For the first few weeks of the semester, I created a survey and sent it to college students and the general public. I asked questions about current app usage, what they like and dislike about similar apps, and what components (i.e. calendar vs to-do list) they found most important. To my surprise, I obtained 177 responses (146 students and 31 non-students).
Astonishingly, when asked "would you use an app like this," more than half the students said definitely and over 90 percent of students said probably or definitely. When asked what they were looking for in an app like this, several people responded that they want everything to be in one place. Furthermore, when asked what they like/dislike about the current productivity app they use, several respondents said they disliked how “spaced out” the apps were and how they have to “use a different app for basically everything.” From my survey, I have narrowed down what I believe college students want (and very much so need): an all-in-one organizational app with calendars, schedules, and to-do lists/notes that are seamlessly synced together.
Along with my survey, I also spent a lot of time analyzing similar applications and researching UI/UX design. In my final design, I considered Apple design standards, navigation strategies, trending concepts (like neumorphism), general app standards, the thumb zone (especially noticeable in the "add" button on the navigation), and more.
Though there are similar apps out there, there weren't any that had exactly what I was looking for. I researched as much as I could and created the structure of the app accordingly.

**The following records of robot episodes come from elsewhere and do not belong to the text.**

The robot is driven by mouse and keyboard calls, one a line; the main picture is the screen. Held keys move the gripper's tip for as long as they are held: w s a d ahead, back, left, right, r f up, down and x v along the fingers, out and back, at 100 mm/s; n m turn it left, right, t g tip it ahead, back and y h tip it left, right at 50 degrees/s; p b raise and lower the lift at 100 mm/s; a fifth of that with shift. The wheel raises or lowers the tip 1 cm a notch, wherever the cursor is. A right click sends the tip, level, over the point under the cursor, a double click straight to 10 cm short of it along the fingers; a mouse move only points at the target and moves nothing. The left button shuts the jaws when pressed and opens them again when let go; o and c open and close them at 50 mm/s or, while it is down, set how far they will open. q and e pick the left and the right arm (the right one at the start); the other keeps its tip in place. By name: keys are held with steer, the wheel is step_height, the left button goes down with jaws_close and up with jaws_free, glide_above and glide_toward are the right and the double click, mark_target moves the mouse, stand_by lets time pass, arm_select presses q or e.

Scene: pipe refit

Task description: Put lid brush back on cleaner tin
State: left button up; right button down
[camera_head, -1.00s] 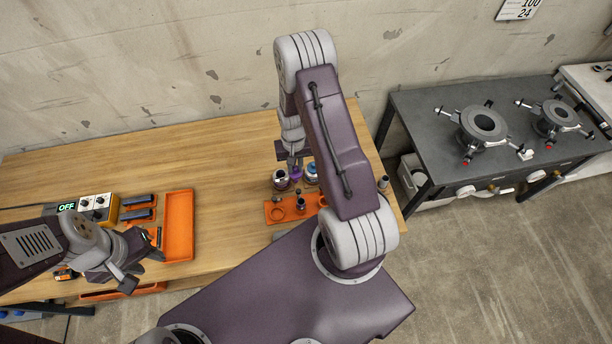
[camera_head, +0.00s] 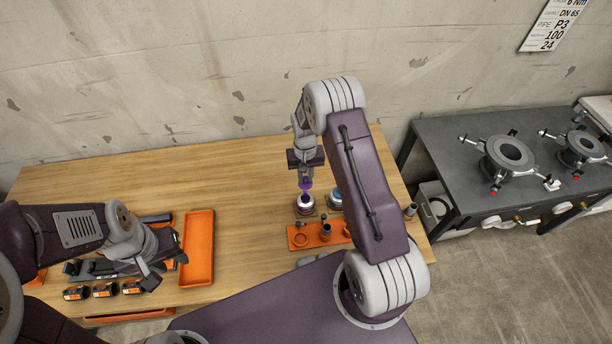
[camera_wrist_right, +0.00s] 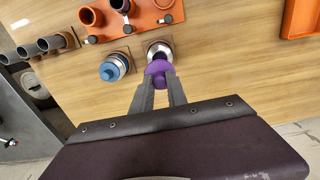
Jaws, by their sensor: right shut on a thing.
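The purple lid brush (camera_head: 305,184) is between the fingers of my right gripper (camera_head: 306,174), which is shut on it. The cleaner tin (camera_head: 305,206), silvery with a dark lower band, stands on the wooden table directly below the lid in the head view. In the right wrist view the purple lid (camera_wrist_right: 159,69) overlaps the near rim of the tin (camera_wrist_right: 158,47). The brush end is hidden, and I cannot tell whether the lid touches the tin. My left gripper (camera_head: 170,262) is over the table's left part; its finger opening is unclear.
A blue-capped tin (camera_head: 335,198) stands just right of the cleaner tin. An orange holder (camera_head: 312,236) with rings and dark fittings lies in front. An orange tray (camera_head: 199,248) and several black-and-orange items (camera_head: 104,290) lie left. The table's back is clear.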

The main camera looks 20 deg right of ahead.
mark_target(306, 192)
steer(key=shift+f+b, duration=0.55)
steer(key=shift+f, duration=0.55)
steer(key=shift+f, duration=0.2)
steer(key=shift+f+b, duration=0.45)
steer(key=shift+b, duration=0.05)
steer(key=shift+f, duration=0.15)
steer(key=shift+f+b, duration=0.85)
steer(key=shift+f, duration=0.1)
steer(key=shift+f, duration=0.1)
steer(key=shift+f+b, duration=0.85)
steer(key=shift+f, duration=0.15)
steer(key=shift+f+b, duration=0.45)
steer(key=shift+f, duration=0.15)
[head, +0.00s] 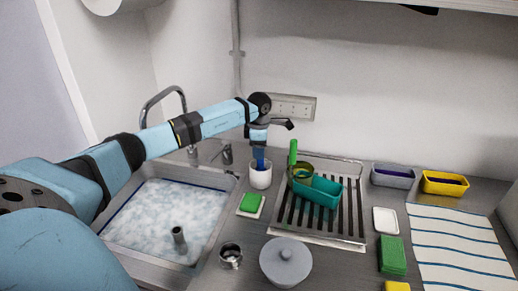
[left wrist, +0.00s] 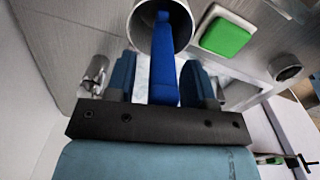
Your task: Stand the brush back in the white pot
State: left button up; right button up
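The white pot (head: 260,178) stands on the counter between the sink and the drying rack. The blue brush (left wrist: 163,58) reaches down into the mouth of the pot (left wrist: 143,14) in the left wrist view. My left gripper (head: 259,150) points down just above the pot. In the left wrist view its two fingers stand on either side of the brush with a gap at each side, so it looks open around it. My right gripper is in neither view.
The rack (head: 335,235) holds a teal basket (head: 316,191) and a green-handled strainer. The foamy sink (head: 165,215) is at left, with a lidded grey pot (head: 286,262) in front.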

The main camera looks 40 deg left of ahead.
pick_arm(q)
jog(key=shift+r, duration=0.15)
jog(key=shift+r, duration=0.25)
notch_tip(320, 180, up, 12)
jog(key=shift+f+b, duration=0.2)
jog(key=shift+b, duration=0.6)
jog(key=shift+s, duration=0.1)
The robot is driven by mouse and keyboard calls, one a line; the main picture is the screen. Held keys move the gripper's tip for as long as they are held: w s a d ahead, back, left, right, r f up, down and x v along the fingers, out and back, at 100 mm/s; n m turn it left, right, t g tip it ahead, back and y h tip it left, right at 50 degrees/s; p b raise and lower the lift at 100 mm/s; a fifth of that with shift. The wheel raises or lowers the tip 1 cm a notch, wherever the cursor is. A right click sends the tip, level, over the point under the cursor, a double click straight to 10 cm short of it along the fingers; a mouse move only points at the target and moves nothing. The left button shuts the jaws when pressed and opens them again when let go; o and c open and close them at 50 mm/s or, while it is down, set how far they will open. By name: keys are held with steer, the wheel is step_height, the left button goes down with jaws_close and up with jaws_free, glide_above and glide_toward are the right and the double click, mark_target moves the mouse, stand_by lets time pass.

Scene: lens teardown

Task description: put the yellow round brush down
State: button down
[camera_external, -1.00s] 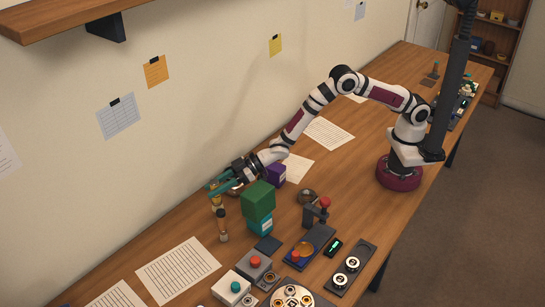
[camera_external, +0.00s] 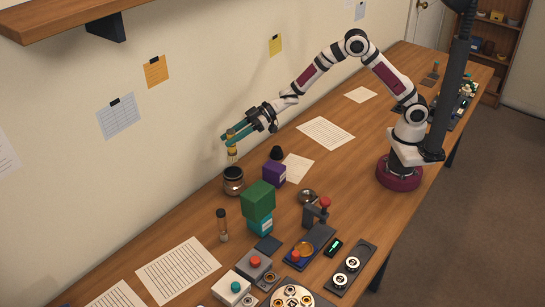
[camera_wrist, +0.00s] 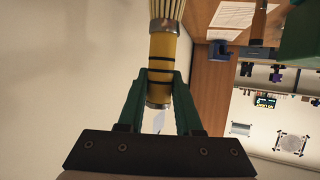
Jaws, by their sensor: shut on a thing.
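The yellow round brush (camera_external: 232,151) is held by my gripper (camera_external: 231,134), whose teal fingers are shut on it. The brush hangs upright above a dark-rimmed round jar (camera_external: 233,180) near the wall, apart from it. In the wrist view the brush's yellow banded body (camera_wrist: 162,60) is between the teal fingertips (camera_wrist: 160,85), with its pale bristles at the top edge of the picture.
A purple box (camera_external: 273,174), a dark cone-shaped thing (camera_external: 277,153) and a green block (camera_external: 258,199) stand to the right of the jar. A brush with a brown handle (camera_external: 222,224) stands nearer the front. Paper sheets (camera_external: 326,133) lie flat behind.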

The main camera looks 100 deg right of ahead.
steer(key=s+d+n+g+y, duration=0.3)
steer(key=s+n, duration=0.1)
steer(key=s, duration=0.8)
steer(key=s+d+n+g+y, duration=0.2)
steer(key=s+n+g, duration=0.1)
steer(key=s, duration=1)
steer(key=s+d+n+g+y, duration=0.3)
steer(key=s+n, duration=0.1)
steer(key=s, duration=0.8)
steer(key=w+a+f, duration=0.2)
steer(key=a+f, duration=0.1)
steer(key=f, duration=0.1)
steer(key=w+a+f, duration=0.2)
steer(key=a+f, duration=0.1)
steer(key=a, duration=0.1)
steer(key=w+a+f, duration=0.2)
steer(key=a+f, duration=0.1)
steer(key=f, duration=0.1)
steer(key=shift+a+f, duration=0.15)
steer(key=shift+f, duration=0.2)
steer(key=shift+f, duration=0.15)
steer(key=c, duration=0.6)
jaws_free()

You'll notice some of the content changed (due to user testing, further research, and such), but the final structure is fairly similar.

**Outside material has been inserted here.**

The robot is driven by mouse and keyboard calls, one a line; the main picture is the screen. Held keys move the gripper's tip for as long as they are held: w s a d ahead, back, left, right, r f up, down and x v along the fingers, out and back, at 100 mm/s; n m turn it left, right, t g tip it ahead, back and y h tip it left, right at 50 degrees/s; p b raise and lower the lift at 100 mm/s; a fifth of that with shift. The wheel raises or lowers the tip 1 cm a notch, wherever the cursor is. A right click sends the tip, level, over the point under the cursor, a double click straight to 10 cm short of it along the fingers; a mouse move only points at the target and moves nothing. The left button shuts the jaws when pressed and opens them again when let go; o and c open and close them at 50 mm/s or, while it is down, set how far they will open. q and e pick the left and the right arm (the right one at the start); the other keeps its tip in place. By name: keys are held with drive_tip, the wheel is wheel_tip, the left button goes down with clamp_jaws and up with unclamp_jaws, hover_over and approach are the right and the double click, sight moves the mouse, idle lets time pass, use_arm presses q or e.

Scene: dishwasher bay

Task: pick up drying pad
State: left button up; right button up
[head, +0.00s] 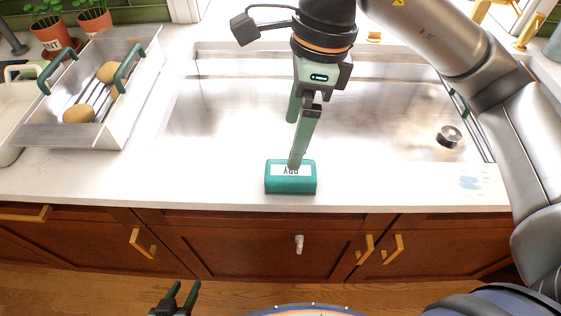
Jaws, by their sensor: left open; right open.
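The drying pad (279,185) is a small teal block with a white label that reads upside down. It lies on the white counter's front strip, before the sink. My right gripper (293,144) hangs over it from above, its green fingers apart. The nearer fingertip overlaps the label in the head view; I cannot tell whether it touches. The other finger is further back, over the sink side. My left gripper (176,292) is low at the bottom edge, open and empty, over the floor in front of the cabinets.
A steel sink (220,110) lies behind the pad, with a round drain piece (449,136) at right. The counter (180,186) beside the pad is clear.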

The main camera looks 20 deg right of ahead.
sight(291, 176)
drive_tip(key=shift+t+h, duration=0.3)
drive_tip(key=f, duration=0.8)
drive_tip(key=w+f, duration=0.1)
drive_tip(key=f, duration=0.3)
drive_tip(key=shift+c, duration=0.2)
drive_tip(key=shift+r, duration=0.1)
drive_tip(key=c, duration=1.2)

I created user tests (like this one) and worked closely with classmates and peers. I made sure users were able to navigate easily, often providing them with a screen and asking them to complete a task. Throughout the project, I kept an open mind while evaluating user needs.

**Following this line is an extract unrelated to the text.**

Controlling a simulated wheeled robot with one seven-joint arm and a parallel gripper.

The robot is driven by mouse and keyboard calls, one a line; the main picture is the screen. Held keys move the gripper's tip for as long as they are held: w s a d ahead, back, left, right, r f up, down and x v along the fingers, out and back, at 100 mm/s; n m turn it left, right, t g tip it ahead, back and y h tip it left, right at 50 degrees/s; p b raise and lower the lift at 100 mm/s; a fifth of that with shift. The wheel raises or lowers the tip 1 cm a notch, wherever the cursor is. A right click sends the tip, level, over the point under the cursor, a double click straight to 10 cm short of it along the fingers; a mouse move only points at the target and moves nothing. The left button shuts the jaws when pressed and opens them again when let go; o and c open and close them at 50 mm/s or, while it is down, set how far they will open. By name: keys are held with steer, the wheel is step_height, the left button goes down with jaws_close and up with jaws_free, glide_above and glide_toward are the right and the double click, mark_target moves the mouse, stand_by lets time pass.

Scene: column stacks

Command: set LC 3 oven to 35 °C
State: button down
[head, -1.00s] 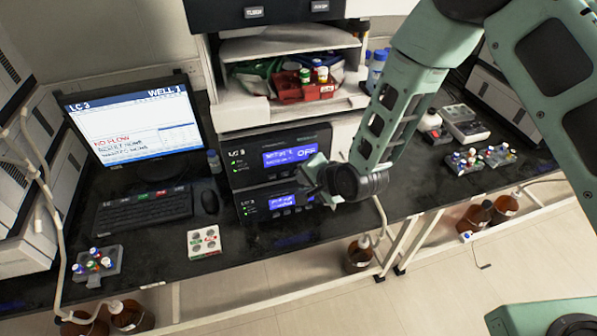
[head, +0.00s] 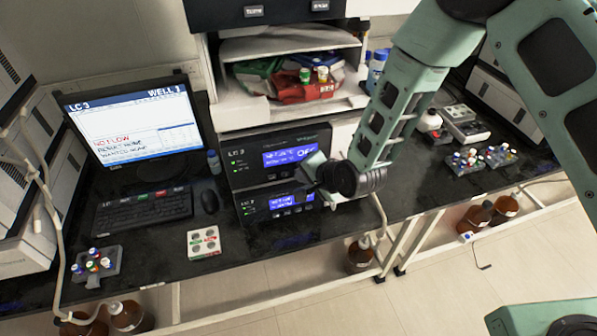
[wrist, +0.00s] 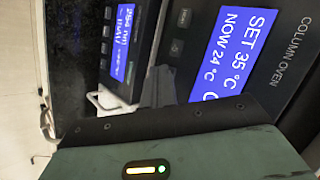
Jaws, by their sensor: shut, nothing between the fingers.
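The LC 3 column oven (head: 278,155) is the upper dark unit on the bench, with a blue display reading OFF in large letters. In the wrist view its display (wrist: 228,55) appears turned sideways and reads SET 35 °C, NOW 24 °C; the last line is partly hidden. Small dark buttons (wrist: 184,18) sit beside this display. My gripper (head: 312,178) is shut and empty, close in front of the right side of the units. Its fingertips (wrist: 157,88) show near the panel's lower edge in the wrist view; whether they touch is unclear.
Below the oven is another unit (head: 280,202) with a blue display, reading 254 nm in the wrist view (wrist: 122,40). A shelf above holds a red bin (head: 305,92).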

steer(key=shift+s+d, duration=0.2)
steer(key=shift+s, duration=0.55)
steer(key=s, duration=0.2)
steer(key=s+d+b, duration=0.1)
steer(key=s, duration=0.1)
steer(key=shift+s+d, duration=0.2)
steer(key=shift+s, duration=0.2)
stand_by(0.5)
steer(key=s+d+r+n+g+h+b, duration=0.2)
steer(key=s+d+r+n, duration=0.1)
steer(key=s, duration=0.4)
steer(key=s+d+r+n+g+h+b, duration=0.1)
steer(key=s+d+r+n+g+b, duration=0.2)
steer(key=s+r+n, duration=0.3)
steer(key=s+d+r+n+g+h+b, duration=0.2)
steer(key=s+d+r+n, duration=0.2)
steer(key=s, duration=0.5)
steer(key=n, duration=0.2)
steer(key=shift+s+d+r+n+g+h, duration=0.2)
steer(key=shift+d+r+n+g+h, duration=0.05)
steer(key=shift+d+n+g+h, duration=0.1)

One of my favorite phases! I was able to design the brand of this app and establish visual elements. I created the icons (i.e. navigation icons), designed the app's visual appearance, established transitional movements, and prototyped it together. The final design consists of over 100 artboards.
Upon startup, users are guided through the app. Watch the introduction video here, or continue scrolling to experience the app.
Theoretically, users would have the ability to import their schedules or create one from scratch. Users' assignments and exams would automatically appear in their calendar on the date they are due.
In my survey, I asked students "what would you like to see in an app like this?" Some of the most frequent responses were "ease of use," color-coordinate options, and a "daily note page for classes."
Noted automatically generates a primary to-do list based on the user's class assignments. Users can also add or edit additional to-do lists.
When I asked students to rank a list of components "in order of importance," the most requested feature was "to-do lists." I made sure this component was convenient but not too complicated (hence, the automatic list).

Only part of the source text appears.